:: GOAL OF THE EXERCISE ::
Of all the lines in these entries, how many contain the string "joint"? Give only that count.

■ ■ ■ ■ ■ ■ ■

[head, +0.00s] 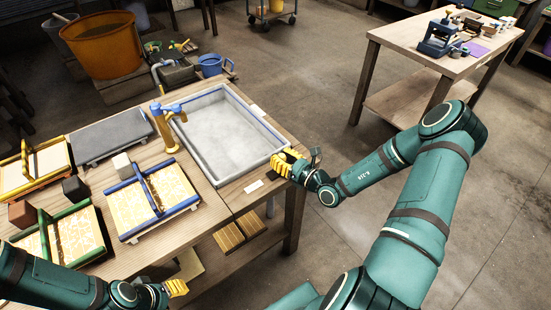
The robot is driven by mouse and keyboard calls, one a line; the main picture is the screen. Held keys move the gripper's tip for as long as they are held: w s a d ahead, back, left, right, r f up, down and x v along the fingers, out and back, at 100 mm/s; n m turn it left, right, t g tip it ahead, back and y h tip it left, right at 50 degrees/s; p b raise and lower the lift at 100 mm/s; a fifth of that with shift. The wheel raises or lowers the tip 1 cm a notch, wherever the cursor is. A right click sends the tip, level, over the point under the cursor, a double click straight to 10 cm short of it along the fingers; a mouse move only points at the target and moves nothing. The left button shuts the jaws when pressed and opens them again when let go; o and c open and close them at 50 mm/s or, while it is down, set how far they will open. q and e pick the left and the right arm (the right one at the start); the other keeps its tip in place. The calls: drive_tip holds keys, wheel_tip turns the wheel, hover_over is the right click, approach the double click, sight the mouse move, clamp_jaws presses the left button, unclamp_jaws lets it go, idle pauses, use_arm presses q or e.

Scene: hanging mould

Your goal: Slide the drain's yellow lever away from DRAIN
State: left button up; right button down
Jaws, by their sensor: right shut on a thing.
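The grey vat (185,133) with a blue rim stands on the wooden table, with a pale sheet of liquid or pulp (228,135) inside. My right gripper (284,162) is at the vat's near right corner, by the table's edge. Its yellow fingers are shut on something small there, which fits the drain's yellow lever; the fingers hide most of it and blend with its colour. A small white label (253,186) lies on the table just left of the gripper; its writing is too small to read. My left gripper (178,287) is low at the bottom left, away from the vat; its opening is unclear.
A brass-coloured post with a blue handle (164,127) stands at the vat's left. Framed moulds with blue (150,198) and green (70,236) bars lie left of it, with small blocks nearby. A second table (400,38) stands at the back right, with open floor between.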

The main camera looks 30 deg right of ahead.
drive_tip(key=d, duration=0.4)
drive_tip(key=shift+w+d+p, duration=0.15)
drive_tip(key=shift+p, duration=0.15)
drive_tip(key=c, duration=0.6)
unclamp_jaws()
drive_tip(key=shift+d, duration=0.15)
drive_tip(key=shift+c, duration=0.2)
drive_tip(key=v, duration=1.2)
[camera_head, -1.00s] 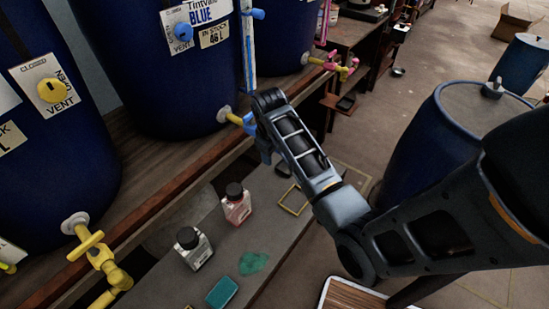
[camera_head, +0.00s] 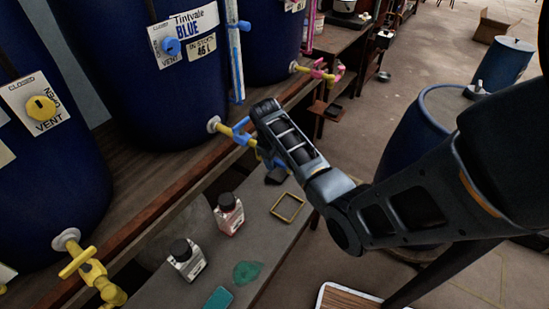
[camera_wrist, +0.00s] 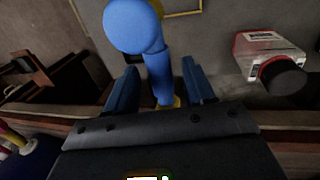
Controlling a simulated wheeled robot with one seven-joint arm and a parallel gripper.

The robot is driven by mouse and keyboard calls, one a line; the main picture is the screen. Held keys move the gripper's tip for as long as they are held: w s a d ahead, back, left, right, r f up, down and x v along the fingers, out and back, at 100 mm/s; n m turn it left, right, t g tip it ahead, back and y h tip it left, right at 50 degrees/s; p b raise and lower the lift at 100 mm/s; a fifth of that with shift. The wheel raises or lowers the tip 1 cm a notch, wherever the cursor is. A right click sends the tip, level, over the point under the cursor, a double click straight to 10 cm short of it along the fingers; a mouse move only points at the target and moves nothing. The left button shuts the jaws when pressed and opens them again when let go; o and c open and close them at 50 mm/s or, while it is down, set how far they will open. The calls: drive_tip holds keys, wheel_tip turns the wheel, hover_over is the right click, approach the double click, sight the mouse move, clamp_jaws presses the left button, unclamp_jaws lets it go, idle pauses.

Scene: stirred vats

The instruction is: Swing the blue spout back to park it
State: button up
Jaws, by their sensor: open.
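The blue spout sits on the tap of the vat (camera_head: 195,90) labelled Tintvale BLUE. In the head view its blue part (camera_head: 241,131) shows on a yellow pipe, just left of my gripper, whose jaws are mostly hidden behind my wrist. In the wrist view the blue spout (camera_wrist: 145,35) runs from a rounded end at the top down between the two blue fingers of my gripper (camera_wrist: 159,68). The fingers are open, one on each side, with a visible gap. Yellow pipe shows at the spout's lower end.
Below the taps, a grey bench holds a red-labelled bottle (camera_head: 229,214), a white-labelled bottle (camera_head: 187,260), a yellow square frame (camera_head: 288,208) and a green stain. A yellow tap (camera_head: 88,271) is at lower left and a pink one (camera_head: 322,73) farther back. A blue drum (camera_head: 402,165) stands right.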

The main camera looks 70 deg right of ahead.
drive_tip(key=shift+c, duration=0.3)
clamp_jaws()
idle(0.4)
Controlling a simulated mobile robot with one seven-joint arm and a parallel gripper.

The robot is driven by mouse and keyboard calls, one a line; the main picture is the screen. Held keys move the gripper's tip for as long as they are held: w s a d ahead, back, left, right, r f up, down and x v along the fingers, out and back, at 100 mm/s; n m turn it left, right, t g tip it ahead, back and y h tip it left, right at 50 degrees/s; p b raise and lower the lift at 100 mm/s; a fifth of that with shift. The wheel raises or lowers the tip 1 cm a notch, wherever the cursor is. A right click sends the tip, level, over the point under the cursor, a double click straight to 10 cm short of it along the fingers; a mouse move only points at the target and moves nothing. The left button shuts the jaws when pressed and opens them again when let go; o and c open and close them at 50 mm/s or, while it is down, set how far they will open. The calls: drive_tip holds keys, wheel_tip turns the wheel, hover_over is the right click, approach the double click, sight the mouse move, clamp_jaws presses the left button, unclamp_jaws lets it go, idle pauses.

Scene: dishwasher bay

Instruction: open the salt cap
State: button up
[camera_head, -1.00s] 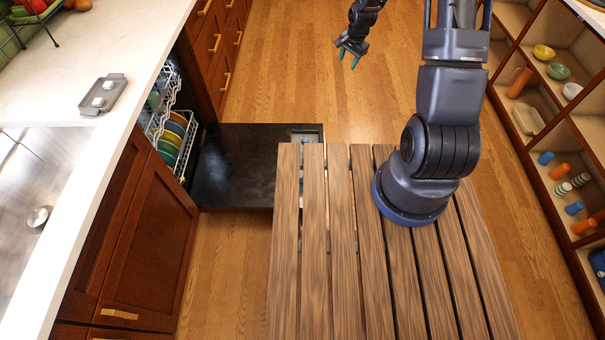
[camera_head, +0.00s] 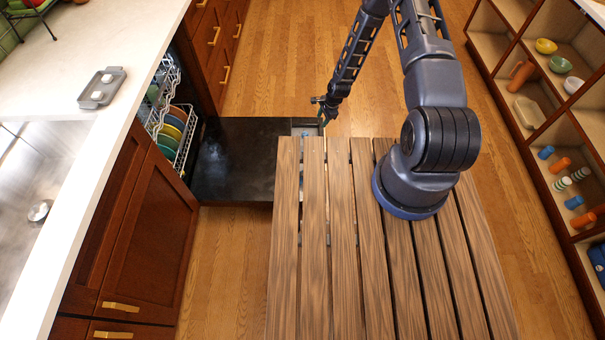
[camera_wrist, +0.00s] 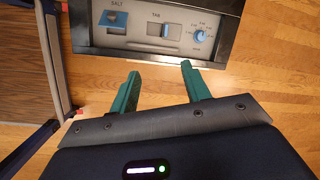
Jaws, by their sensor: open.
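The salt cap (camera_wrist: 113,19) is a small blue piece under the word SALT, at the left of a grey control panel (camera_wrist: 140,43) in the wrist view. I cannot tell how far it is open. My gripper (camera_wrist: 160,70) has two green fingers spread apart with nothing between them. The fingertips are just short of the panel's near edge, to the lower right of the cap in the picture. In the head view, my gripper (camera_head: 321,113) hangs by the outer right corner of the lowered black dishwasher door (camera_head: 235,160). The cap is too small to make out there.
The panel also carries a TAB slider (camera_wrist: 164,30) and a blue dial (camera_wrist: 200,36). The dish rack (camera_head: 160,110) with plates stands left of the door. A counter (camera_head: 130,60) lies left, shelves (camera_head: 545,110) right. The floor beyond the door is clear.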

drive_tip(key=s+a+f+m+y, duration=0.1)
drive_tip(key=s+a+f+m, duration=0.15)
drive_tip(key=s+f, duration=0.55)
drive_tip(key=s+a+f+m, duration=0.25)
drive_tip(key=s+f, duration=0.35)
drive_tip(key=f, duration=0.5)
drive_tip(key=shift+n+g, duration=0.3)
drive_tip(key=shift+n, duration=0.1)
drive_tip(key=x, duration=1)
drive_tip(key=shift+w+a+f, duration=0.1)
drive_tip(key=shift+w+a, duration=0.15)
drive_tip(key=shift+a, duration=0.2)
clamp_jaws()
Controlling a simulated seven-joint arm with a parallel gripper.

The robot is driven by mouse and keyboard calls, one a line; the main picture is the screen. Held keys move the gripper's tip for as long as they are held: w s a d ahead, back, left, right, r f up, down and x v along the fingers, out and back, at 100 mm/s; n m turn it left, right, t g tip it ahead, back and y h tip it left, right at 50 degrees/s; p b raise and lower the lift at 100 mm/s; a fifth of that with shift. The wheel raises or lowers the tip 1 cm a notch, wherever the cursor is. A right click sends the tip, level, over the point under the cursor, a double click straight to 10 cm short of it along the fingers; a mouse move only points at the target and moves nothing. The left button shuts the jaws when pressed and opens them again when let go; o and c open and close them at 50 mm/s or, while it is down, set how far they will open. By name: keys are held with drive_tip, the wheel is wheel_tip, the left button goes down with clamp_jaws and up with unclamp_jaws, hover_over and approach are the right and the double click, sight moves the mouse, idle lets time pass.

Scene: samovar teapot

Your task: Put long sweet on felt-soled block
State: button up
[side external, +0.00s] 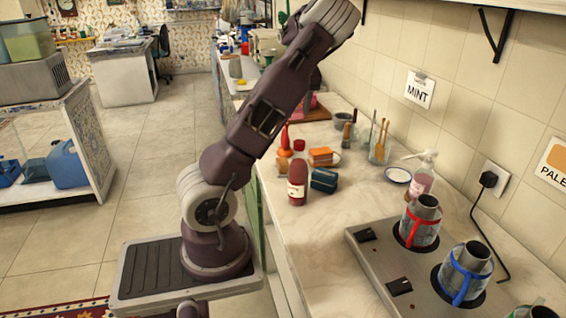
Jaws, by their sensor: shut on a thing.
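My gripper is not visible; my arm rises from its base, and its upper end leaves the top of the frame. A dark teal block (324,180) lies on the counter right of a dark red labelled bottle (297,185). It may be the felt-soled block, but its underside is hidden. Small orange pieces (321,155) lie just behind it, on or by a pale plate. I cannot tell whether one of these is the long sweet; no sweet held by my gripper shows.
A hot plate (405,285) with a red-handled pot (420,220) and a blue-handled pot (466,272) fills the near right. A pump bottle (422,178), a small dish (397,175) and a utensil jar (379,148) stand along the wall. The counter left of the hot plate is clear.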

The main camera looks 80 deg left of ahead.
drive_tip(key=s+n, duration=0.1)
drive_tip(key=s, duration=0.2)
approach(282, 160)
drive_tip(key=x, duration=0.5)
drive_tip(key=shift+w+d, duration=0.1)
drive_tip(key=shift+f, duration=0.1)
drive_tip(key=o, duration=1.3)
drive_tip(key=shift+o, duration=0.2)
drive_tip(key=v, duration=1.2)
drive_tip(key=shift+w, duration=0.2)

■ ■ ■ ■ ■ ■ ■

:: FINISHED TASK ::
3